A Montpellier, Ségolène Royal appelle à «un dépassement du PS»

20 Septembre 2009 , Rédigé par Yvon GRAIC Publié dans #Ségolène ROYAL

http://www.mediapart.fr/sites/all/themes/mediapart/mediapart/images/mediapart_head.png  Stéphane Alliès

«Aujourd'hui, Ségolène montre qu'elle est beaucoup moins seule que Mitterrand après l'affaire de l'Observatoire ou de Gaulle dans les années 1950. Pour une traversée du désert, ça reste très peuplé.» Avec son sens de la formule, la conseillère Sophie Bouchet-Petersen résume la nouvelle ligne de conduite de Ségolène Royal, qui a ouvert à Montpellier une nouvelle séquence de sa carrière politique.

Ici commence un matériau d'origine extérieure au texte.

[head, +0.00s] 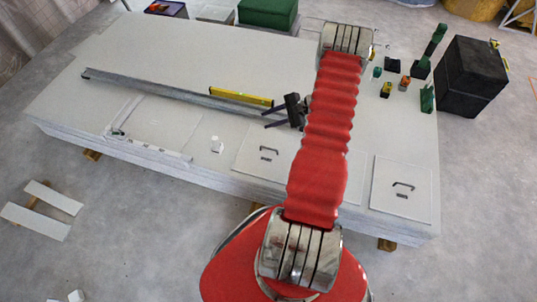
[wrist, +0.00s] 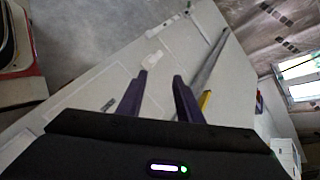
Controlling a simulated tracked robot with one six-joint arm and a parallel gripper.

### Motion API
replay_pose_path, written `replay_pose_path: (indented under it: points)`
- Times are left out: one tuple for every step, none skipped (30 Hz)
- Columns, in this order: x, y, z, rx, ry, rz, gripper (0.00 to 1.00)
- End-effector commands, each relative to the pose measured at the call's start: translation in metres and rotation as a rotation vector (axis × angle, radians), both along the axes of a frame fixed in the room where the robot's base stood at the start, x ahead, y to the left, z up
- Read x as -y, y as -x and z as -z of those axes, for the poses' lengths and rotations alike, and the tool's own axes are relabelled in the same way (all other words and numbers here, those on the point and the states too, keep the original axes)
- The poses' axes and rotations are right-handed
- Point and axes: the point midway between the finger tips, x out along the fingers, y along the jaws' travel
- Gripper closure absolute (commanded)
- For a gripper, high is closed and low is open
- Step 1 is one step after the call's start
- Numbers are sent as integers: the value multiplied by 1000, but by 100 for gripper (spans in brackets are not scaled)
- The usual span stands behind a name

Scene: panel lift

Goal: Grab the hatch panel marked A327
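Two white square hatch panels with dark handles lie on the big pale board: one left of my arm (head: 256,164) and one right of it (head: 400,204). Small markings near the handles are too small to read, so I cannot tell which is A327. My arm may hide more of the board between them. My gripper (head: 265,119) is above the board, beyond the left hatch panel and apart from it. In the wrist view, its two dark purple fingers (wrist: 161,76) stand apart with nothing between them. A dark handle (wrist: 109,105) shows left of the fingers there.
A long metal rail (head: 150,86) and a yellow level (head: 240,97) lie across the board (head: 120,50). Small items and a black box (head: 465,80) are at the right.

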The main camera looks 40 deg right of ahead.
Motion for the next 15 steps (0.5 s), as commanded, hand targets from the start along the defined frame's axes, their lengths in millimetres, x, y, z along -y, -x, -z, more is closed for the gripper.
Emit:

A l'occasion de la deuxième édition de la fête de la Fraternité, l'ancienne candidate socialiste à la présidentielle a réussi sa démonstration: montrer que si elle compte moins de soutiens chez les cadres du PS, elle conserve son lien particulier avec la base, qui, elle, ne l'abandonne pas. Cette année, pas de Zénith ni de people, mais une ambiance champêtre et bon enfant réunissant plus de 2.000 personnes (dont une bonne part de socialistes locaux et plus de 300 personnes venues du reste de la France). Allure plus classique d'une traditionnelle fête de la Rose, avec intervenants et artistes locaux, stands militants et nourriture maison, et sympathisants venus en curieux. Pour faire décoration, les pancartes de 2007 ont été ressorties. Leur message est toujours valide pour les adhérents: «Demain ne se fera pas sans toi».

Guillaume Garot, porte-parole de Royal, député et maire de Laval, explique le relooking de la saison 2009: «L'an dernier, il s'agissait de faire une démonstration de force numérique et de montrer qu'on pouvait sortir d'une façon classique de faire de la politique. Cette fois-ci, on n'est plus dans le même format, ni dans la même séquence, et on a laissé l'organisation aux locaux, qui ont fait un travail bénévole remarquable. Le chiffre de 5.000 personnes qui était annoncé était sans fondement, sincèrement, je craignais que l'on soit moins que ça.»  

Si la candidate n'attire plus les têtes d'affiche nationales (samedi encore, après les désistements d'Ariane Mnouchkine et Jacques Attali, seuls le poète antillais Daniel Maximin et la documentariste Marie-Monique Robin ont fait le déplacement), elle continue de susciter l'intérêt et les passions. Toujours fervents, les militants de Désirs d'avenir ont conforté Ségolène Royal dans sa détermination. Et de s'exclamer en ouverture de son discours: «Si on reste chevillé à la base et que l'on dit la vérité, tout est possible.»

Contrôle des banques, Victor Hugo et feuille de route

A la tribune, Ségolène Royal a abandonné le stand-up et le prompteur (indisponible), et a divisé son intervention en deux parties: l'une consacrée à l'après-crise financière, l'autre pour donner sa «feuille de route» à son mouvement pour les mois à venir.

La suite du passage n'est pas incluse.